Когда я пишу, особенно сценарий, я не просто думаю о том, что происходит — я слышу, как это происходит. Есть сцены, которые требуют ускорения — и тогда фразы короткие, обрывочные, дыхание участилось, текст рваный, с паузами и недомолвками. А есть сцены медленные, вязкие, протяжные — тогда язык становится обволакивающим, с длинными предложениями, внутренними повторами, словно эхо. Это внутренний метр, и он действительно присутствует. Он рождается не из разума, а из чувства: из того, как дышит сцена.

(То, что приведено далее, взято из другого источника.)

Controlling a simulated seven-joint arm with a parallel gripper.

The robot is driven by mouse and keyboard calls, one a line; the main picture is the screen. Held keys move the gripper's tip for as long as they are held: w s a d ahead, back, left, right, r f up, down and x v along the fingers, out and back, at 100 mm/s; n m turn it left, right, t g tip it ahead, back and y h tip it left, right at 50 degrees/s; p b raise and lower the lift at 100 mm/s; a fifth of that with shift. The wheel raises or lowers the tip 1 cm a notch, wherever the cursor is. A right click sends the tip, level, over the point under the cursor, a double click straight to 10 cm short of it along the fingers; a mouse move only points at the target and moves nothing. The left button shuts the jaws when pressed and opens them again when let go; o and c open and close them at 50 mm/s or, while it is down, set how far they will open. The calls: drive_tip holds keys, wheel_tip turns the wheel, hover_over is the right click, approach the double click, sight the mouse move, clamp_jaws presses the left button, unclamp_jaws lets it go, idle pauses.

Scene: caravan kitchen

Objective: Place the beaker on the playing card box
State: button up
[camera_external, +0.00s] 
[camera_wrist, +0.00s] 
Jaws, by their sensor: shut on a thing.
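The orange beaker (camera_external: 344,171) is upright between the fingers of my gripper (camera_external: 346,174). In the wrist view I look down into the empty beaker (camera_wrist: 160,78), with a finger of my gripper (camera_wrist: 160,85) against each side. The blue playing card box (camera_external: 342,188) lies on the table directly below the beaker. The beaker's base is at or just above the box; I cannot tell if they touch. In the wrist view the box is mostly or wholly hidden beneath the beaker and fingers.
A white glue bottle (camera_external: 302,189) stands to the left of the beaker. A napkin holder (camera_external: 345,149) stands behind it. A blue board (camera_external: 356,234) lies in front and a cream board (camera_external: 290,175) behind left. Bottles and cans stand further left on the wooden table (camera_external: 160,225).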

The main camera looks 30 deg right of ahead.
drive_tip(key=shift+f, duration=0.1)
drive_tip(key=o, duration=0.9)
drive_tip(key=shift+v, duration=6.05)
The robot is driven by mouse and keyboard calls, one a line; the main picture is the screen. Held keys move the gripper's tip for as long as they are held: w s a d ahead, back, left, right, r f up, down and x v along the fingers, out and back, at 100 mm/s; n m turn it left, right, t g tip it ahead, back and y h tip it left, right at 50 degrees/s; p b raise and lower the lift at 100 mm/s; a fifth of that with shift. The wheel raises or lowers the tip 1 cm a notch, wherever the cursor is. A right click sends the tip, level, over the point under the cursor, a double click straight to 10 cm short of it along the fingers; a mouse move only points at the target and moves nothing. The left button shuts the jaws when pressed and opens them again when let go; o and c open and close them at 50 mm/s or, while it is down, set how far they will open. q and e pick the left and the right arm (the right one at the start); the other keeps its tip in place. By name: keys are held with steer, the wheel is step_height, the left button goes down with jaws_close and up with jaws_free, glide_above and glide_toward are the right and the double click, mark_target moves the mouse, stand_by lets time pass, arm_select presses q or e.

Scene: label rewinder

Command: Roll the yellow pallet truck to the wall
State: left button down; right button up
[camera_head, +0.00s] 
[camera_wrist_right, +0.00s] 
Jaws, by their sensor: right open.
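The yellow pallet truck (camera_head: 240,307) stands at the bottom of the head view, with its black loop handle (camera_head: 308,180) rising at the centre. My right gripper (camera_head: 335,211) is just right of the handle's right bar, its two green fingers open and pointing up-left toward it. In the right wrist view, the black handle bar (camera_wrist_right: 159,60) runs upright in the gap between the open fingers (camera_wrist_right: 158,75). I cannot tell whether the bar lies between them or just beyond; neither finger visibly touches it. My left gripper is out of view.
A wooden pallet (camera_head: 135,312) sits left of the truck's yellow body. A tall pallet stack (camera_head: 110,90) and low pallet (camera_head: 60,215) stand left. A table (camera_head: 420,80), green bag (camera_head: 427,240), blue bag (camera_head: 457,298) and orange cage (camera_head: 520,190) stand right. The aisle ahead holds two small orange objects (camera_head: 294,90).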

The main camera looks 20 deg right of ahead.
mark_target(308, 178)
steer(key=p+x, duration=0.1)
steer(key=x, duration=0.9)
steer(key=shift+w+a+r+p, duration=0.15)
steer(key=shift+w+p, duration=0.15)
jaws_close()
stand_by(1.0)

Моя проза во многом ритмична благодаря поэзии. Я начинал с поэзии, и она, видимо, осталась во мне навсегда как структурная основа. Я люблю внутреннюю аллитерацию, ритмические кольца, даже если читатель не замечает их сознательно — он чувствует их. Повторы, резонансы, паузы — всё это придаёт сцене плотность. Даже простой повтор фразы в диалоге может изменить эмоциональный смысл: сначала герой говорит это от раздражения, потом от отчаяния, потом — от бессилия. Это музыка. Это драматургия через ритм.
В сценариях я часто использую язык не как реплику, а как движение камеры. Например, если герой входит в комнату, но его настроение тревожно, я не напишу «он заходит». Я могу написать: «он скользит в тень, будто не желая нарушать тишину». Это сразу даёт ритм. Оператор, читая это, уже почувствует темп. Актёр — тоже. Язык становится инструкцией по тембру сцены, как партитура для дирижёра.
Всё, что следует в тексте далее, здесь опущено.